In my opinion, the most important feature of Deputy Crown Prince Mohammad bin Salman’s visit was that it was not customary; it took place at a time when the US and its European allies decided to economically boycott Russia, sanctioning Moscow over events in Ukraine. This time, the Saudi government took an unusual step and decided to do the opposite: Rekindle its relations with Moscow; grow business ties and sign agreements and deals in vital fields such as gas and nuclear and military technologies. This is one of the rare times that Riyadh takes an opposing line to Washington. But the reason is clear: The Saudis who supported the western position to boycott Iran for 20 years discovered that Washington betrayed them when it decided to collaborate with Tehran, without coming to an understanding with its partners who had joined the initial boycott! Of course, we shouldn’t read into any new developments outside political frameworks, because I can hardly imagine that Saudi Arabia has decided to turn against its alliances — but it probably wants to get out of the narrow US corner and expand its options.

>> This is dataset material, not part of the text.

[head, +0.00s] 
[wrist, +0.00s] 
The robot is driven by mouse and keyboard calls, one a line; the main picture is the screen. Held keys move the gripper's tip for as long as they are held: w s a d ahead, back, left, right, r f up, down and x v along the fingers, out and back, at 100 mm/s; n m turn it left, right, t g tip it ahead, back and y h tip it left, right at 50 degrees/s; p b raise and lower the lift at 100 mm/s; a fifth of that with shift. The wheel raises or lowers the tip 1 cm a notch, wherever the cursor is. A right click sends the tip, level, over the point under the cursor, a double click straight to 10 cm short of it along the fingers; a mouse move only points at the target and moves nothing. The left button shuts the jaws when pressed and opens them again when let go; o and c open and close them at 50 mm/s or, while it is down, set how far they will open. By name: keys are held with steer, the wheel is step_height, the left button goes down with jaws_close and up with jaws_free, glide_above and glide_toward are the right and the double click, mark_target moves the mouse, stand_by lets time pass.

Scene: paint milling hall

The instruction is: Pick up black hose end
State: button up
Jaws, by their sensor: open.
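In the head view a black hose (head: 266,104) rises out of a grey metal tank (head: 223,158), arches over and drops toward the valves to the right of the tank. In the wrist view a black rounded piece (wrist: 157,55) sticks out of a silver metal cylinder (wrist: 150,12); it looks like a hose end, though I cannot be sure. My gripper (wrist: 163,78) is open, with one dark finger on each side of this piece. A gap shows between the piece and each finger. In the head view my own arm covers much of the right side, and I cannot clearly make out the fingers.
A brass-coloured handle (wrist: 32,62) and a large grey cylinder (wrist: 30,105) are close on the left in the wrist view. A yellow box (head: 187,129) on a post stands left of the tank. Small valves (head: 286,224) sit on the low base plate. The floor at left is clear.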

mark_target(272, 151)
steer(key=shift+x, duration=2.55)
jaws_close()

Russia has always been an important country. It has recently decided to be an active key player in the region, at a time when the current US administration chose to shrink its engagement policy, and adopt a policy that contrasts with the Gulf countries that were facing difficult circumstances. The US supported Baghdad despite its sectarian policies and left the Assad regime in Syria to commit the greatest tragedy in the history of the region — 250,000 deaths and the displacement of 10 million. It seems that the negativity generated by Washington’s side and the dangerous outcomes resulting from its policies, made the Saudis think about expanding their choices and political investments in the East and West.
Although Saudi Arabia reinstated its relationship with Moscow nearly 14 years ago, it has remained limited. No important promises of cooperation had been implemented so far: Saudi Arabia did not buy Scud missiles as agreed and Russia did not get anything out of the gas deals. However today, it appears that the Moscow-Riyadh road has become more active. Russia’s Ambassador to Riyadh Oleg Ozerov has said that Russia has been granted an area of land to build the new headquarters of the embassy in Riyadh’s Diplomatic Quarter. In Moscow, President Vladimir Putin reiterated his call to Custodian of the Two Holy Mosques King Salman to visit Russia. Putin has also received an invitation to visit Riyadh.
Saudi Arabia wants Russia, which is a key player in Syria, Yemen and Lebanon, to be on its side. Russia plays an important role in the military balance with Iran, a task that will need intensive and incessant efforts.